As a whole we’re meant to question Coleman, to question Faunia, to question Lester, and even to question Nathan for the secrets they hold and the lives they structure around those secrets. Just as this final act of Coleman’s life is triggered by a misconstrued word, we’re also meant to question the validity of The Human Stain as a story told by a man who acknowledges time and again the endless things he will never know about his subject. Take this very review, this thing you’re currently reading, as an example of the power of this questionable nature. Our first paragraph stated, bluntly, that “the dehumanizing power of racism is an undeniable part of America’s past” — and yet that is the very thing Coleman successfully denies. We said Coleman “reached the screen in a mostly-fully-realized state” — and yet Nathan teaches us no one is ever fully realized by another. We also said “we’re discussing one Coleman here instead of two” — and yet we’re really always discussing two Colemans, the new and the old, the identity as secret and the secret as identity.

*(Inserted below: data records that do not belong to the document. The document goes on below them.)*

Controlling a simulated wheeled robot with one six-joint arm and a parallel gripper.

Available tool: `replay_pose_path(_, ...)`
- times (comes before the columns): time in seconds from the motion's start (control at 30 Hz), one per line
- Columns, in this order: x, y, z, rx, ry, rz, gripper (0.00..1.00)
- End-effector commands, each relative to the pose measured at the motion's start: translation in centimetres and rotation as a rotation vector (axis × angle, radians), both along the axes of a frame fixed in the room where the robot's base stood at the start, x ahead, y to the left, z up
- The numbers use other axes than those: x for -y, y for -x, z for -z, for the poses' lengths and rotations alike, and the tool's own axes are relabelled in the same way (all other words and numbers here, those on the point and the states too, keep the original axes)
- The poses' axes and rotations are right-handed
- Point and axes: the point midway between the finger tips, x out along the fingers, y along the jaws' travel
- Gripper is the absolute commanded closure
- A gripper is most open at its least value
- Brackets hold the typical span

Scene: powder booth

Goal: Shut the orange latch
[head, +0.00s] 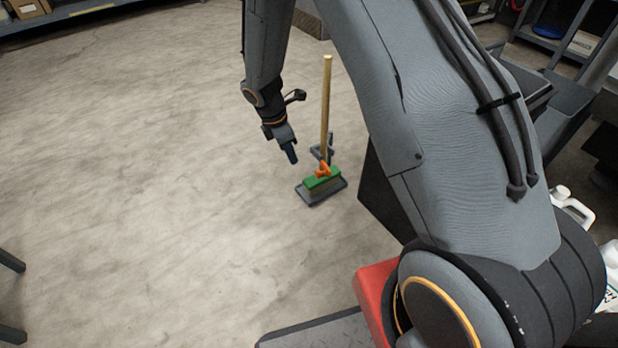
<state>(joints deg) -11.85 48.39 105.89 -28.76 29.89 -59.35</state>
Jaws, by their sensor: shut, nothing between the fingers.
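The orange latch (323,168) is a small orange piece on top of a green block (325,181). The block sits on a dark grey base plate (312,198) on the floor, at the foot of an upright wooden pole (326,100). My gripper (291,156) points down, shut and empty, a little to the left of the latch and apart from it in the picture. The latch is too small to tell whether it is open or shut.
A dark box-like panel (380,190) stands just right of the green block, partly behind my arm. White jugs (573,205) stand at the right edge. Shelving (560,45) is at the back right. The concrete floor (140,180) to the left is wide and clear.

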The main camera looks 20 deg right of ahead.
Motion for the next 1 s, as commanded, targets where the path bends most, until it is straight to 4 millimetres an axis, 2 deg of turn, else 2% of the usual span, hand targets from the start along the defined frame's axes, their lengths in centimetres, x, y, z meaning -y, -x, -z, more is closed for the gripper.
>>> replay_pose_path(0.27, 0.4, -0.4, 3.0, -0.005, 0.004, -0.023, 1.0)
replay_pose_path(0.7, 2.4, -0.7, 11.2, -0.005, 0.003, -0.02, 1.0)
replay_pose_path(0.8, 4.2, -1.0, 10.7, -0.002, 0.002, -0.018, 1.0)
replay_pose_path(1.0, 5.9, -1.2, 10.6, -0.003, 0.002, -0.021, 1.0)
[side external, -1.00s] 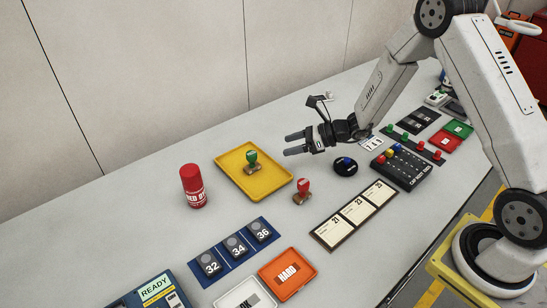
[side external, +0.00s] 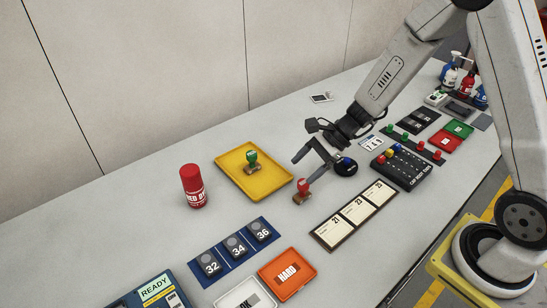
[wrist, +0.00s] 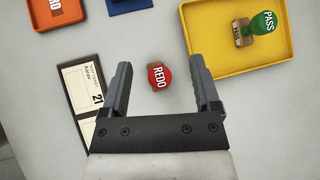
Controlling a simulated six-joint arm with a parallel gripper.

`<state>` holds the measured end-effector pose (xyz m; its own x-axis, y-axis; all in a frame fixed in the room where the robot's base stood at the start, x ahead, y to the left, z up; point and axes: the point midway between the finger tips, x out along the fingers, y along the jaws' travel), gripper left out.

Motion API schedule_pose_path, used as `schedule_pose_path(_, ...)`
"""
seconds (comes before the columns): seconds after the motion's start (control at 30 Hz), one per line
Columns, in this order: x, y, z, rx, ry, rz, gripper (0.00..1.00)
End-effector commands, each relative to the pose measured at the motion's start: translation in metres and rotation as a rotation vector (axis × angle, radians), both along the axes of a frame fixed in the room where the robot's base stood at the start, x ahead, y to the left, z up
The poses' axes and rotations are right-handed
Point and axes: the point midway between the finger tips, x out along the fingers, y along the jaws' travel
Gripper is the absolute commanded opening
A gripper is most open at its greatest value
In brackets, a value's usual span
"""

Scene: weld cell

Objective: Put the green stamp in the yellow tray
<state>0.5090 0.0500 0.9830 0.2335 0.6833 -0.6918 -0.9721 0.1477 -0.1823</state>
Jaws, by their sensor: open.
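The green stamp (side external: 251,161) stands in the yellow tray (side external: 273,187), towards its far side. In the wrist view the green stamp (wrist: 262,24) marked PASS is at the upper right, inside the yellow tray (wrist: 204,52). My gripper (side external: 301,172) is open and points down near the red stamp (side external: 303,187), to the right of the tray. In the wrist view the red stamp (wrist: 159,76), marked REDO, shows between and beyond the open fingers (wrist: 165,85). Nothing is held.
A red can (side external: 193,187) stands left of the tray. A blue number board (side external: 237,246), an orange tray (side external: 290,270) and a card strip (side external: 353,213) lie in front.

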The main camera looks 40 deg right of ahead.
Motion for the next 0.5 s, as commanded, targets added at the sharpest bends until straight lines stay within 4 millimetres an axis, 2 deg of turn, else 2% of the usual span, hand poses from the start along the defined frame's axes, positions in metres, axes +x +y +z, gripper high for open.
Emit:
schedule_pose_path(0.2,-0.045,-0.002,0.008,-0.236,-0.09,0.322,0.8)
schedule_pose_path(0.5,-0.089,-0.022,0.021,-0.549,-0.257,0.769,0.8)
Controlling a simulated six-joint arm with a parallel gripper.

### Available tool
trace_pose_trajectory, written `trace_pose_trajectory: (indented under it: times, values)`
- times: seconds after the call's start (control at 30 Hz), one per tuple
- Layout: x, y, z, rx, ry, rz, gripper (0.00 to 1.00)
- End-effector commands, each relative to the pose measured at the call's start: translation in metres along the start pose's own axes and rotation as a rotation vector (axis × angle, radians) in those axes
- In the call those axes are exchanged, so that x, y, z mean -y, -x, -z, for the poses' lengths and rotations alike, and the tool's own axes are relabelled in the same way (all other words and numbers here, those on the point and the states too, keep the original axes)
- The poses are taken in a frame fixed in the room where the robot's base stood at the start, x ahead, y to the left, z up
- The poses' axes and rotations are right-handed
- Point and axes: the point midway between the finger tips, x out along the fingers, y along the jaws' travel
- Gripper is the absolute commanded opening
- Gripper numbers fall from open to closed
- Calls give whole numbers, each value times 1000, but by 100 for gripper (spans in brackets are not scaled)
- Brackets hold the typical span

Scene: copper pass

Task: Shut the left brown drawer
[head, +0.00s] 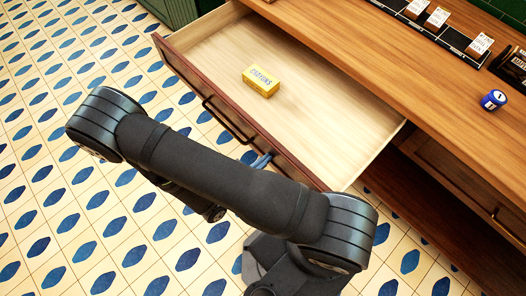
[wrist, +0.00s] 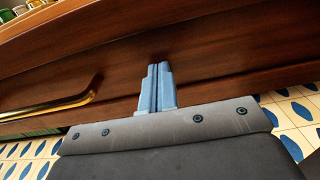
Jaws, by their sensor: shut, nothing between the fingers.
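The brown drawer (head: 290,165) at the left of the counter is pulled well out, showing its pale wooden inside. Its dark front panel faces my arm and carries a bar handle (head: 228,120); in the wrist view the handle (wrist: 60,104) looks brass and lies left of my fingers. My gripper (head: 263,160) is shut and empty, mostly hidden behind my arm in the head view. In the wrist view its blue-grey fingertips (wrist: 159,68) point at the drawer front (wrist: 215,55), right of the handle. I cannot tell whether they touch it.
A yellow box (head: 261,81) lies inside the drawer. The wooden counter (head: 350,45) carries a blue can (head: 493,100) and a dark rack with white-labelled items (head: 437,19). Another drawer (head: 450,175) on the right sits under the counter. Patterned tiled floor (head: 60,200) lies open at left.

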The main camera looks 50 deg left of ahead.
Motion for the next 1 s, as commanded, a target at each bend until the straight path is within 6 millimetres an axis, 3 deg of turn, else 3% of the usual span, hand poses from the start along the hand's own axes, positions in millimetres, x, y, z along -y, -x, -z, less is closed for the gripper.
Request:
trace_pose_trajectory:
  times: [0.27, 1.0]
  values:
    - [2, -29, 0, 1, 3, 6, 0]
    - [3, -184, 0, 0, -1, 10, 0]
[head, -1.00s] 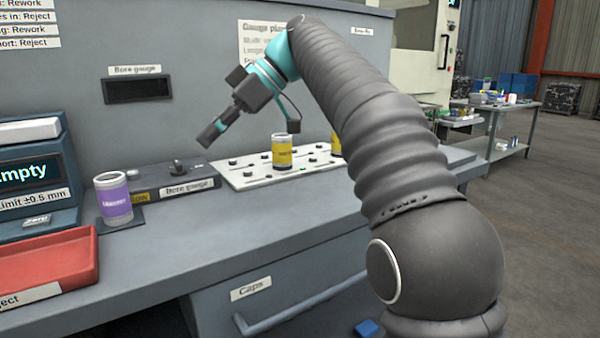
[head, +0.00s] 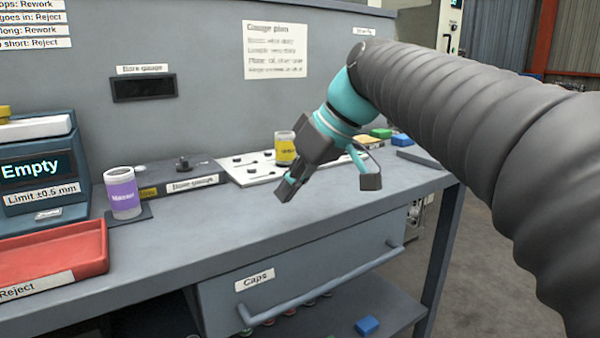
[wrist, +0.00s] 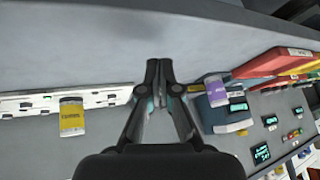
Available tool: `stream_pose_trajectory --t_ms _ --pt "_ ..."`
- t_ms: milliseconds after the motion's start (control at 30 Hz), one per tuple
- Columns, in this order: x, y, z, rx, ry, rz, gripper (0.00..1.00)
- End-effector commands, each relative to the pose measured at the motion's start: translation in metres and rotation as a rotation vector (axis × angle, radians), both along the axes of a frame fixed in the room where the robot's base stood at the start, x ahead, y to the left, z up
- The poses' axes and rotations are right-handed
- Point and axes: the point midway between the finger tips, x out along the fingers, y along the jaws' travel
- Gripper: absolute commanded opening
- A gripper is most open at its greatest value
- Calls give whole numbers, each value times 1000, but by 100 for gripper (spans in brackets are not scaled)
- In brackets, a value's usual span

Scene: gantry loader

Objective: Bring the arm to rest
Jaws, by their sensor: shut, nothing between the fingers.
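My gripper (head: 289,188) hangs over the bench, pointing down and to the left, with its fingers shut and nothing between them. It also shows in the wrist view (wrist: 158,66), with the fingertips together. My dark, sleeved arm comes in from the right side of the head view. The gripper is apart from the bench top and from the objects on it, in front of the white gauge plate (head: 236,174).
A yellow-labelled cylinder (head: 285,150) stands on the gauge plate. A purple-labelled cylinder (head: 123,193) stands left of the bore gauge (head: 182,180). A red reject tray (head: 50,252) and a display reading Empty (head: 35,168) are at left. The bench top before the gripper is clear.

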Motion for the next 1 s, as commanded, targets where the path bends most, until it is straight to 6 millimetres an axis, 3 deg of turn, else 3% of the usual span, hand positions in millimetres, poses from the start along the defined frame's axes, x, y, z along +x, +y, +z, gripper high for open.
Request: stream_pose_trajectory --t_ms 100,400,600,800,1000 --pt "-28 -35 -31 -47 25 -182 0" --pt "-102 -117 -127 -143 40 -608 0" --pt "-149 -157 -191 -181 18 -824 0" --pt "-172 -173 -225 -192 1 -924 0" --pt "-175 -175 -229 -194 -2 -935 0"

There’s an inescapable difference here between the real truth and the accepted one, a difference brought out by the inevitable exposing of those secrets, and so perhaps difference is more than just “the engine of desire”. Difference — that between Coleman and his own family members, between Coleman and Faunia, between Nathan and Coleman, between one race and another, between anyone and anyone else — is the engine of everything.